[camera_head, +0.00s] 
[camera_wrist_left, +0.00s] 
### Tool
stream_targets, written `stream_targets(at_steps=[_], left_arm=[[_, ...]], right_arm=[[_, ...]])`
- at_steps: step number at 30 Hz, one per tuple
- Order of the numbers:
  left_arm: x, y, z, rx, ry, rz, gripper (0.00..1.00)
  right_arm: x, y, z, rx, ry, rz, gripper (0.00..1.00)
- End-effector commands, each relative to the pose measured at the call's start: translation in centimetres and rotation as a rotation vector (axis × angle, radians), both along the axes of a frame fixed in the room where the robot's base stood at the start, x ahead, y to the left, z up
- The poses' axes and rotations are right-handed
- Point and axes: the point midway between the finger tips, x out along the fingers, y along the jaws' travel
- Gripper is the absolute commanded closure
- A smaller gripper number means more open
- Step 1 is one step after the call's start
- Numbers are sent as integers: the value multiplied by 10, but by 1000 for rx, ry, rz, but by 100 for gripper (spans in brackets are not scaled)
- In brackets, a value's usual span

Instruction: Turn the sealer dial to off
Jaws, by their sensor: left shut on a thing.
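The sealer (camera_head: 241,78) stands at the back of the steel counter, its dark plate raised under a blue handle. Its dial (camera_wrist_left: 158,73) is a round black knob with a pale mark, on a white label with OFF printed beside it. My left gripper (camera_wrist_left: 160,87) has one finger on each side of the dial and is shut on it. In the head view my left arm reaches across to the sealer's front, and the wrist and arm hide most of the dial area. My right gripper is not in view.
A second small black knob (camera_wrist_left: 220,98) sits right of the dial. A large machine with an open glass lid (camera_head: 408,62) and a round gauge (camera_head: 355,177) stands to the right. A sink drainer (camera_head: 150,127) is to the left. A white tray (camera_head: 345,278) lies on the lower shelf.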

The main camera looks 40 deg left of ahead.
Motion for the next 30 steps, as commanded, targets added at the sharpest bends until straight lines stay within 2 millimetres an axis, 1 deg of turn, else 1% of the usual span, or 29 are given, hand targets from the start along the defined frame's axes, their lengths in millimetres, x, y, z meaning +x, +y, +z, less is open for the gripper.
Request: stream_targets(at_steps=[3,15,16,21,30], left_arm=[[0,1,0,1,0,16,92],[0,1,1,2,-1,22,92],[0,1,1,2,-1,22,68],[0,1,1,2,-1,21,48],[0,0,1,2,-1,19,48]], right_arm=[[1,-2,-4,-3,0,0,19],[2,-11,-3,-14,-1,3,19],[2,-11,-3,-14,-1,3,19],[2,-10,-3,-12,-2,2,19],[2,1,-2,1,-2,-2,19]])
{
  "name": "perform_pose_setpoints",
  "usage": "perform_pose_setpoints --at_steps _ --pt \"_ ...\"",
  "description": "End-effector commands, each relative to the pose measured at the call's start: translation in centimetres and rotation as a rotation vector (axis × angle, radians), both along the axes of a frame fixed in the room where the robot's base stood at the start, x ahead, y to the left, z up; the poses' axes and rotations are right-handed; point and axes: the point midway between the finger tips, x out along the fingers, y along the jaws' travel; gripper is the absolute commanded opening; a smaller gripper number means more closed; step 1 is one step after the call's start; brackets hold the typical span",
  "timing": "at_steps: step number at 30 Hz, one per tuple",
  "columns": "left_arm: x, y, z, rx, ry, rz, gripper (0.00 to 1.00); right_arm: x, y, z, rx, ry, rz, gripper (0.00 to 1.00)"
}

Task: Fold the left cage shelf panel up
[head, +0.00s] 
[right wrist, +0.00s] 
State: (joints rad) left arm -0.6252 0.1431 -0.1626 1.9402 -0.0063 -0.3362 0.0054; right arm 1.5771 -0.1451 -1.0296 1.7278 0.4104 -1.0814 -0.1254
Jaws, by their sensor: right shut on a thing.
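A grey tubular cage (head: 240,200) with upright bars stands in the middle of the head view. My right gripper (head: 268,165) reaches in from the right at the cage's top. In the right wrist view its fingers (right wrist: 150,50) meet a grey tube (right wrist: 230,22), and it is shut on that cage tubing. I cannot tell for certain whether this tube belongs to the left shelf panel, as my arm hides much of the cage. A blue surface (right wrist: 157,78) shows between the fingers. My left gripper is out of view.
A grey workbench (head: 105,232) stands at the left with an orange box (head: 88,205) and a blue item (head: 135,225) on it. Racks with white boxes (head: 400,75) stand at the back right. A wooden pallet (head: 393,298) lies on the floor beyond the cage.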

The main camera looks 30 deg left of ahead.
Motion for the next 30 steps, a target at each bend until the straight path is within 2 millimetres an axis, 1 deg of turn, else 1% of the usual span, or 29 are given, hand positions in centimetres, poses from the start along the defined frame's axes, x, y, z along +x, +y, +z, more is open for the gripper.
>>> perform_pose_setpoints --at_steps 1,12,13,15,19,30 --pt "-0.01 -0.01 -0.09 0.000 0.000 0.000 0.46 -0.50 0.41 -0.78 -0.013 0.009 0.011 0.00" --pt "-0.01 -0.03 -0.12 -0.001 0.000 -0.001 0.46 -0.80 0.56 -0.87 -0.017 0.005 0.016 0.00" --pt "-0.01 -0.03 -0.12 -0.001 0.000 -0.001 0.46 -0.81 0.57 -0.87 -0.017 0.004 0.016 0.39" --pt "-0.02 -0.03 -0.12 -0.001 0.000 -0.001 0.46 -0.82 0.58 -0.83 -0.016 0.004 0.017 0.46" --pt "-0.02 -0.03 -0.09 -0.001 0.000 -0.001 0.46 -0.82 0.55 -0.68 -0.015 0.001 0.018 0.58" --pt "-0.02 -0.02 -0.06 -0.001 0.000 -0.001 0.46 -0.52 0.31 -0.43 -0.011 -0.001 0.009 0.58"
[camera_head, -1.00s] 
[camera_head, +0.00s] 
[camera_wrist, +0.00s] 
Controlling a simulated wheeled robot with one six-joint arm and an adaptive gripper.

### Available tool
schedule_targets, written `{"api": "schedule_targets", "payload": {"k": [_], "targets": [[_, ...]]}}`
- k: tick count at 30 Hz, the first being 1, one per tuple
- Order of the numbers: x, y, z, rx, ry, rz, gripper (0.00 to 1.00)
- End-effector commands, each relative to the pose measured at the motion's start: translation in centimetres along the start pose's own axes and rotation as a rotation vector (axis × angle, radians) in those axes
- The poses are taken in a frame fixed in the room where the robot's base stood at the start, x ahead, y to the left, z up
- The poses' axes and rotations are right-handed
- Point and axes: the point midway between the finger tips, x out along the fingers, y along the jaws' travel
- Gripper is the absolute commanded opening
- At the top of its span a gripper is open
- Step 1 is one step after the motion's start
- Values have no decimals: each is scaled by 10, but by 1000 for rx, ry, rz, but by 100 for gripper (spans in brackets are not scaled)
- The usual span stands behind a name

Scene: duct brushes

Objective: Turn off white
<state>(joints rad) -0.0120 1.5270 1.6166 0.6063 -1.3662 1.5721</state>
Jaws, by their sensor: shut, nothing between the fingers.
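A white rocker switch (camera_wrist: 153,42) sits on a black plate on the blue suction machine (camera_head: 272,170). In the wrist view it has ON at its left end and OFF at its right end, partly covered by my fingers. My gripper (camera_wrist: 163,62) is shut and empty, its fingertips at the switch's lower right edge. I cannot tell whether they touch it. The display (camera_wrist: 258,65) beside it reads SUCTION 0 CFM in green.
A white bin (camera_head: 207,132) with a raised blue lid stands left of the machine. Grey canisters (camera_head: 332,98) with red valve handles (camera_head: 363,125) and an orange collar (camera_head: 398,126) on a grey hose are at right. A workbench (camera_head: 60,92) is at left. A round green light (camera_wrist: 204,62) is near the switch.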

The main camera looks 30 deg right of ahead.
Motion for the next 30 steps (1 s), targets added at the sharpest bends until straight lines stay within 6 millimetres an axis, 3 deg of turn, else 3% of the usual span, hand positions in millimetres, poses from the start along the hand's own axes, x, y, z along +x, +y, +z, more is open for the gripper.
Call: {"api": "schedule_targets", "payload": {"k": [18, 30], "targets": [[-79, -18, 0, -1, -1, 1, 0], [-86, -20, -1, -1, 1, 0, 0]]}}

* [Aim of the task] Above are the records. Identify each line that contains the word "spans".

* [Response to the task]
- Numbers are sent as integers: the value multiplied by 10, but by 1000 for rx, ry, rz, but by 100 for gripper (spans in brackets are not scaled)
- Values have no decimals: each is scaled by 10, but by 1000 for rx, ry, rz, but by 100 for gripper (spans in brackets are not scaled)

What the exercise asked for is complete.